Analysts have also weighed in with generally positive assessments. Wells Fargo initiated coverage with an “Overweight” rating and a $130 price target, citing Twilio's low AI disruption risk, tailwinds from providing infrastructure for voice AI, the RCS buildout cycle, and strong free cash flow generation. Piper Sandler also raised its price target to $140, expressing increased confidence in the company's ability to achieve durable, double-digit growth, supported by AI integrations and potential price increases in U.S. messaging services.

Governance changes also signal a proactive approach to addressing investor concerns. The appointment of Andy Stafman from Sachem Head Capital Management to the board, along with plans to change board director terms to one year, reflect a commitment to enhanced governance practices and responsiveness to shareholder feedback.

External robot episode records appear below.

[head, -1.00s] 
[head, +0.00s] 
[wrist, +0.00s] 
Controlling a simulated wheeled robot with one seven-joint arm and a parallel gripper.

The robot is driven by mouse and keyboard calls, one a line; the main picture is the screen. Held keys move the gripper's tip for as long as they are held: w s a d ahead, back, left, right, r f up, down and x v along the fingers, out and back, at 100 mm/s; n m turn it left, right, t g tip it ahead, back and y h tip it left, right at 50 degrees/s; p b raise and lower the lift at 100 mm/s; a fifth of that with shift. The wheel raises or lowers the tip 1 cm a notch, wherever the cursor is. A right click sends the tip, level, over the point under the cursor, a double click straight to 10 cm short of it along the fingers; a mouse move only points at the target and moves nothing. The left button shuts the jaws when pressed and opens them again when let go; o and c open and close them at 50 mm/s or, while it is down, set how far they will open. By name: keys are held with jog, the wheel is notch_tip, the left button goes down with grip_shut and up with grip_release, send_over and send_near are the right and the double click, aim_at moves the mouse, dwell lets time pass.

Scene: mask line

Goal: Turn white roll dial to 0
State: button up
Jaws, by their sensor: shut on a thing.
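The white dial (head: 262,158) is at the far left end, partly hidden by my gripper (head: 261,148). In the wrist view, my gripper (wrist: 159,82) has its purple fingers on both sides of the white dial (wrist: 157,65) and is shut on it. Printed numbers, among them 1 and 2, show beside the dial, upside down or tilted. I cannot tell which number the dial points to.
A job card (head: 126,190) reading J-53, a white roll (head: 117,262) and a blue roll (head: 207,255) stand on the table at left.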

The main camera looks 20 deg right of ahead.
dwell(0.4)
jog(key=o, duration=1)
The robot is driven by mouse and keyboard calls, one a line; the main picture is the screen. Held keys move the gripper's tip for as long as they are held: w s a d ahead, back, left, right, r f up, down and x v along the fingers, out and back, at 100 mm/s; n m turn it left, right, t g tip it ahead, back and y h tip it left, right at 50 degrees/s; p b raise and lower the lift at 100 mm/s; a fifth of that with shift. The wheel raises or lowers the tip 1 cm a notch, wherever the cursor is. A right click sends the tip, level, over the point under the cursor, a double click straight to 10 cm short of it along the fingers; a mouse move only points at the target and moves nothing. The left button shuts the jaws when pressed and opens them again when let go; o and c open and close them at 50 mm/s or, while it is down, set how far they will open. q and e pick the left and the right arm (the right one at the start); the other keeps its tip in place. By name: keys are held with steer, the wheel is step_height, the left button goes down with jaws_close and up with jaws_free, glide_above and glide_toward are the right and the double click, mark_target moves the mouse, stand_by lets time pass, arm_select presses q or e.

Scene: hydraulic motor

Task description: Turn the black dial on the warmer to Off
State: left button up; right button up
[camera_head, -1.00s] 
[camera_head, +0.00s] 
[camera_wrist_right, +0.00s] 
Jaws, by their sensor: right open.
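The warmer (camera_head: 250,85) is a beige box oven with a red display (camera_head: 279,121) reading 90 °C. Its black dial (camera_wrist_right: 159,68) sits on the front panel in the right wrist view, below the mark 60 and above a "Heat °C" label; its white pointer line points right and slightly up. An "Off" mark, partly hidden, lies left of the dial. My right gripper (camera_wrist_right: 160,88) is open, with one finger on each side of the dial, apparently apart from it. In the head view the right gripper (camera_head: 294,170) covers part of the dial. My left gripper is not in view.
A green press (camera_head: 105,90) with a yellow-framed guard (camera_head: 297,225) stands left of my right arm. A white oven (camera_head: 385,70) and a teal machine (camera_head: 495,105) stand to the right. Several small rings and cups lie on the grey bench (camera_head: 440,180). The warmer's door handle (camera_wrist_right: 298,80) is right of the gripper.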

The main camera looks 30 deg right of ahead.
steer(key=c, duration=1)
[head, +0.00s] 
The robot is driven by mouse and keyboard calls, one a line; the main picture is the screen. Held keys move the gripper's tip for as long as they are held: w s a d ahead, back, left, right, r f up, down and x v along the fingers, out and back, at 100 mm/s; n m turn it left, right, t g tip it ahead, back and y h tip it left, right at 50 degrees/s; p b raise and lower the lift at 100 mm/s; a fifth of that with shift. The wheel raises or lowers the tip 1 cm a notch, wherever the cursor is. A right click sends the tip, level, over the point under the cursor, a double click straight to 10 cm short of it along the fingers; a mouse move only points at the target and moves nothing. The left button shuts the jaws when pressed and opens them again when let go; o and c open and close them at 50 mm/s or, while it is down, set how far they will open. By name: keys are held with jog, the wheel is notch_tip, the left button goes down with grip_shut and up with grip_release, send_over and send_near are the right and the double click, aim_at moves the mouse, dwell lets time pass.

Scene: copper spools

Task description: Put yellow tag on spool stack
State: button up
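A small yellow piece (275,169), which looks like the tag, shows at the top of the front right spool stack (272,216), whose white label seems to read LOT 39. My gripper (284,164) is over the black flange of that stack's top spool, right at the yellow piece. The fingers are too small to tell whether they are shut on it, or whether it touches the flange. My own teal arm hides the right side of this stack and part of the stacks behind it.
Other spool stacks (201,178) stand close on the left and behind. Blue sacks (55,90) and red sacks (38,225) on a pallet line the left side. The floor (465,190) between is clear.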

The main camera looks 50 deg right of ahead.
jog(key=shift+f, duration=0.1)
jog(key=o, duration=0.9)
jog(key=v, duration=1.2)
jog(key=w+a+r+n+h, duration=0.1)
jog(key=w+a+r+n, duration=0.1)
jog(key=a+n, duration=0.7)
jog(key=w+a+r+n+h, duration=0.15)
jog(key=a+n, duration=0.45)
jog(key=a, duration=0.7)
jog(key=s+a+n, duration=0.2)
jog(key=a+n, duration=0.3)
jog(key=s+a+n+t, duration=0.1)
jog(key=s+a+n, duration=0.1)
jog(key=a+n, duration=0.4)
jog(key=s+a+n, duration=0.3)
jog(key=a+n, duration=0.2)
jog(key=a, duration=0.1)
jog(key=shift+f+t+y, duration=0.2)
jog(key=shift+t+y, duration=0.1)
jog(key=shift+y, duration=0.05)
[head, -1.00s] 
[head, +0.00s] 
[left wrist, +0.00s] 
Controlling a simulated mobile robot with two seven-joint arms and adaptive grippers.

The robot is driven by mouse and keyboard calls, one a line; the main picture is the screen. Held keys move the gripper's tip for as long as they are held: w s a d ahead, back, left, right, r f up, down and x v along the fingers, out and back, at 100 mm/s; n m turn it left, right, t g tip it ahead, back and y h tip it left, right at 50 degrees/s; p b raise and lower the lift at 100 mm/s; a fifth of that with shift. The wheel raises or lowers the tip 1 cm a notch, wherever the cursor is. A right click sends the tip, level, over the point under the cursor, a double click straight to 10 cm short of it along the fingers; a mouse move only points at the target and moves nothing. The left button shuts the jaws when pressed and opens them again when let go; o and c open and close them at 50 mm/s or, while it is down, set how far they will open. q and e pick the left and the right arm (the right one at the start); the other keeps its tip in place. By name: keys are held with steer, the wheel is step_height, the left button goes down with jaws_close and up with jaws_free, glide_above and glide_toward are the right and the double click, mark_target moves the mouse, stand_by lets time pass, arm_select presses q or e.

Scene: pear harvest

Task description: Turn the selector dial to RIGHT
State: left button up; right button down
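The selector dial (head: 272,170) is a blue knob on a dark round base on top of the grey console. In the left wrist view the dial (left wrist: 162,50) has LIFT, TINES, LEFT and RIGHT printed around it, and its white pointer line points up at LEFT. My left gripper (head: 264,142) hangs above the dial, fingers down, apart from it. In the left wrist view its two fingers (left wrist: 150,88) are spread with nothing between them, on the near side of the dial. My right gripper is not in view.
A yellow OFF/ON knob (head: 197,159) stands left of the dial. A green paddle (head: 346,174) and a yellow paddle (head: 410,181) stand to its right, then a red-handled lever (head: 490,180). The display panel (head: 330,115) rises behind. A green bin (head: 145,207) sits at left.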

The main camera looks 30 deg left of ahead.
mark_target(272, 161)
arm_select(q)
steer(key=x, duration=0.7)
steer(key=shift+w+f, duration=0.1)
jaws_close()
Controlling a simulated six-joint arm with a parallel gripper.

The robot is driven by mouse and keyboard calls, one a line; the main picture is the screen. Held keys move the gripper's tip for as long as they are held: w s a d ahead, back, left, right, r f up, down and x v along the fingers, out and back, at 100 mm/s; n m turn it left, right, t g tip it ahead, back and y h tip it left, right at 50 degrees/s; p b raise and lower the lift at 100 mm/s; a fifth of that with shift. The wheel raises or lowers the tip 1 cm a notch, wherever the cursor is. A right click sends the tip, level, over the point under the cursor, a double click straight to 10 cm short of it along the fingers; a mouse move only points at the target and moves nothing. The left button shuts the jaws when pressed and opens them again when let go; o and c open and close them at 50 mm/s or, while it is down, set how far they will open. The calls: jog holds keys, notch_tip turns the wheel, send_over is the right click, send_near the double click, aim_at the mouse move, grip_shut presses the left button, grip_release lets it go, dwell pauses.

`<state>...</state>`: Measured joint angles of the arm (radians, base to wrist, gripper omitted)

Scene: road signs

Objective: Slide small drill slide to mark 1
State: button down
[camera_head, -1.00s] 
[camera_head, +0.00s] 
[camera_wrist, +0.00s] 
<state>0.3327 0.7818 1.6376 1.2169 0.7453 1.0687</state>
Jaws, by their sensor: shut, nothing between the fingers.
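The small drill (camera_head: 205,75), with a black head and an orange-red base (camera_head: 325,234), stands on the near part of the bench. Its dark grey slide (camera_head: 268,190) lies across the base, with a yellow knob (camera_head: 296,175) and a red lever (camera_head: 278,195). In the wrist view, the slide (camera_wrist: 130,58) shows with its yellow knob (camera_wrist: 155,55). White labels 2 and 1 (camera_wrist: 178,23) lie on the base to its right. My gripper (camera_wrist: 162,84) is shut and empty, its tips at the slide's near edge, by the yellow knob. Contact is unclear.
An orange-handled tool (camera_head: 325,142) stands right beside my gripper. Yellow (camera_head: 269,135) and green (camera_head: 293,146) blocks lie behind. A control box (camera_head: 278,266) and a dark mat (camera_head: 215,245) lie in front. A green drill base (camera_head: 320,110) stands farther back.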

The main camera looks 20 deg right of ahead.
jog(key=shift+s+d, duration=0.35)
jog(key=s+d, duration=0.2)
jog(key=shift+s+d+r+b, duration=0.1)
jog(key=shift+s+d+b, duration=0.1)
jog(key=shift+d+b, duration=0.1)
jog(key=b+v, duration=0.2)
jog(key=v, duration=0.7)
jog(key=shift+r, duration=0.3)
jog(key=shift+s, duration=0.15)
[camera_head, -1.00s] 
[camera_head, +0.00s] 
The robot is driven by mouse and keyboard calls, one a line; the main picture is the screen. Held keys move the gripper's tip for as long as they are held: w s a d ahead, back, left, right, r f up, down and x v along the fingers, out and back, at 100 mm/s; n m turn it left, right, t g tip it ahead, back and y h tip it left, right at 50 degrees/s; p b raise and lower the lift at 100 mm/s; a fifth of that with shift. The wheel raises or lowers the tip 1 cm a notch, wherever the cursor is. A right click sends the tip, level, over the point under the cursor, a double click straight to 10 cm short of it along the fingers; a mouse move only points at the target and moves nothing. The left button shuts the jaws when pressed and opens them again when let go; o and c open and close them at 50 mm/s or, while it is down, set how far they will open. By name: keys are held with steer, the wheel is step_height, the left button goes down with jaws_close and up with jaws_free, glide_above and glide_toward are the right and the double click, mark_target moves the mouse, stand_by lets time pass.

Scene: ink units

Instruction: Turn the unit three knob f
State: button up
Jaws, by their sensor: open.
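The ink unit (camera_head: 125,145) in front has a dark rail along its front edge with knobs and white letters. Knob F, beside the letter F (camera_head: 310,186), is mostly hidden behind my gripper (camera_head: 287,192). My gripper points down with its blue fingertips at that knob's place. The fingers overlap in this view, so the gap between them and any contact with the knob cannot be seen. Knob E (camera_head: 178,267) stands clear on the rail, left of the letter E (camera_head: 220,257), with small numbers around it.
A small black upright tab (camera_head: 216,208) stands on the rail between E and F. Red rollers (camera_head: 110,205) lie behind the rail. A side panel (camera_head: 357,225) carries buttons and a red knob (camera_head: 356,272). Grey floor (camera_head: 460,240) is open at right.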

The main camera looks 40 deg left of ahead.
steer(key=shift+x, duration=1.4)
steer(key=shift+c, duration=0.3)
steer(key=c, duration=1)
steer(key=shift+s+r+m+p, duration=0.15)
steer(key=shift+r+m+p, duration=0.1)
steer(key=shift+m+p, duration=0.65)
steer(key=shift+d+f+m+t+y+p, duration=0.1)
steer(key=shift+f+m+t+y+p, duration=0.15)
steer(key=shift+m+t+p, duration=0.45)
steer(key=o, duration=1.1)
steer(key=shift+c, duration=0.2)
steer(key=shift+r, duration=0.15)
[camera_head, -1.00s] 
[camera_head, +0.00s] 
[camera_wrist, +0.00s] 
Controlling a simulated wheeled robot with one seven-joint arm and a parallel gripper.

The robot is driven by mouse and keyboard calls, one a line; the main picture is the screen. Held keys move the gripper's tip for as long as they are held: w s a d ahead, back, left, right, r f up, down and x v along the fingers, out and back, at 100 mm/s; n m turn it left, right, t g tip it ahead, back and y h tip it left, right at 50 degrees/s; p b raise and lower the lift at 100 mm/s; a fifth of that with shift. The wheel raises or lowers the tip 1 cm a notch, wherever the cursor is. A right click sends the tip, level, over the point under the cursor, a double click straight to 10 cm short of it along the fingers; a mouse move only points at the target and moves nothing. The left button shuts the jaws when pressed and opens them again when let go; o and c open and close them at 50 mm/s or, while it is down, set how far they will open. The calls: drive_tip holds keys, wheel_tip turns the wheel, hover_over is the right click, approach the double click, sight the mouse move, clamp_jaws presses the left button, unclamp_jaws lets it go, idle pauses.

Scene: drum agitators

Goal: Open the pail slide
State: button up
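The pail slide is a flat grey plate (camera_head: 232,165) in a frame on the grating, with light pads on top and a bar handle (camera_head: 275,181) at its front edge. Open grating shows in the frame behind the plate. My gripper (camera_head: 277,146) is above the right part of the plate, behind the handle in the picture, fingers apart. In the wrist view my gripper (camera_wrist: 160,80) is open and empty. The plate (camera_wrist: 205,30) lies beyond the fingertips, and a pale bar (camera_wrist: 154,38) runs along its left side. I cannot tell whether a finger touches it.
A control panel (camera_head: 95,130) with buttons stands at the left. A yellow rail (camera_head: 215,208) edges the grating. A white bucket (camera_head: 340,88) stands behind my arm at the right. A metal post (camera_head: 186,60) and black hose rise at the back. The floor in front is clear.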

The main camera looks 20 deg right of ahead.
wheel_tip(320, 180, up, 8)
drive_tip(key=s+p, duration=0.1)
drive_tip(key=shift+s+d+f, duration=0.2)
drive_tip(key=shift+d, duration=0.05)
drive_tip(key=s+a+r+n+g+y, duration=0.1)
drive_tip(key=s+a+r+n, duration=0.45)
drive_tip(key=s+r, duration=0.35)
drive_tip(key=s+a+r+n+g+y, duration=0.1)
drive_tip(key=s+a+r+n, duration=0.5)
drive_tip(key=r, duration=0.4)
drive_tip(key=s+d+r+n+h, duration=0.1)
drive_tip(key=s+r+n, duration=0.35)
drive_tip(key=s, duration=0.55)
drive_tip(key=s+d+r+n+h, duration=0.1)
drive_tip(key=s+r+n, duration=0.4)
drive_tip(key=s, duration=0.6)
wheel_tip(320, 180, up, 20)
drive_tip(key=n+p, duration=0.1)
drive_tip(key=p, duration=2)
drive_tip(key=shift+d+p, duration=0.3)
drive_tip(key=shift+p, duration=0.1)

Despite these positive developments, challenges remain. Twilio must execute effectively on its strategic initiatives and deliver on its ambitious financial targets to regain investor confidence and justify its current valuation. The company's ability to navigate the evolving landscape of AI and communication technologies will be crucial to its long-term success.

Bull Case:

  • Projected 21%-22% adjusted operating margin by 2027 and a commitment to generate $3 billion in free cash flow over three years.
  • Key growth drivers include the adoption of conversational AI and the rollout of Rich Communication Services (RCS), which has shown a 32% increase in customer engagement.
  • A strategic partnership with Microsoft is set to accelerate conversational AI adoption and expand market reach.
  • Positive analyst ratings, including an “Overweight” from Wells Fargo and a raised price target from Piper Sandler, citing strong free cash flow and growth potential.
  • Improved corporate governance with the appointment of a new board member and changes to director terms.

Bear Case:

  • Disappointing Q4 2024 earnings report led to a significant stock price drop, indicating market sensitivity to performance misses.
  • The company reported a GAAP loss for both the fourth quarter and the full year of 2024, raising concerns about profitability.
  • High stock volatility reflects significant market uncertainty about the company's future prospects.
  • Future success is heavily dependent on the effective execution of its strategic plans and meeting ambitious financial targets.
  • The company faces challenges in navigating the rapidly evolving and competitive landscape of AI and communication technologies.

Ultimately, whether Twilio's stock underperformance is set for a turnaround depends on its ability to translate its strategic initiatives and technological advancements into tangible financial results. The recent analyst upgrades and positive developments suggest a potential for recovery, but execution remains key to unlocking sustainable growth and driving investor returns.